Wednesday, July 6, 2011

Food and wine, sirens and horns

I am savoring the end of my sixth day here in San Francisco.  It would impossible not to savor the view from my old hotel room on the 8th floor of an Edwardian building, the sunshine streaming in, the glass of white wine in my hand from the grocery-liquor store downstairs, the ripe strawberries and blueberries sitting in the mini-fridge a couple of meters away, and of course, the combination of sirens wailing from the streets of the nearby Tenderloin part of town and the angry WROOGOGNGGNNK from the expensive car horns on streets of the adjacent Financial district.  I'm actually savoring this by being the anti-tourist; did I mention that I stayed lounging around in the room for the WHOLE DAY?

Good food just makes me so happy, and I have found plenty of reasons to be wandering the San Francisco streets in a delirium of joy.  I have not eaten a single bite that hasn't been good.  Both Misty and I have made it a priority to indulge in sushi as much as we want, but that doesn't mean we have been neglecting other cuisines. 

That's how we happened to discover one of the locals' favourite spots for Indian food, Chutney.   Misty and I were looking for something other than sushi one night.  After a while of meandering, we figured we'd check out a place on an otherwise deserted street on the edge of the Tenderloin.  It was packed with people and the window covered with newspaper reviews drew us in.   We stood in line, grabbed menus and I handed an extra one to the folks behind me, including Tanvir. 
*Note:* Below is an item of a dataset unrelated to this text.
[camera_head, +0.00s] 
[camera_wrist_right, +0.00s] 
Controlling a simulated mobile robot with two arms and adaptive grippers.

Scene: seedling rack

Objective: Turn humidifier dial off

Tanvir was a regular at Chutney.  So much so that when they see him at the cash, the guys working there don't even have to ask what he wants.  He didn't need a menu, but he thought we were really nice to have handed him one.  Next thing we know, he's paid for our dinners.  We tell him he must sit and have his dinner with us.  We find out his wife is Chinese, and his kids speak five languages.  He finds out that we're from Canada and we just finished cycling the West Coast.  We try his curry.  He laughs as our eyes widen with pain.   And then we say thanks to each other as the meal ends, and we walk out into the night with a belly full of yum and a nice warm fuzzy in the heart.  I don't think it gets any better.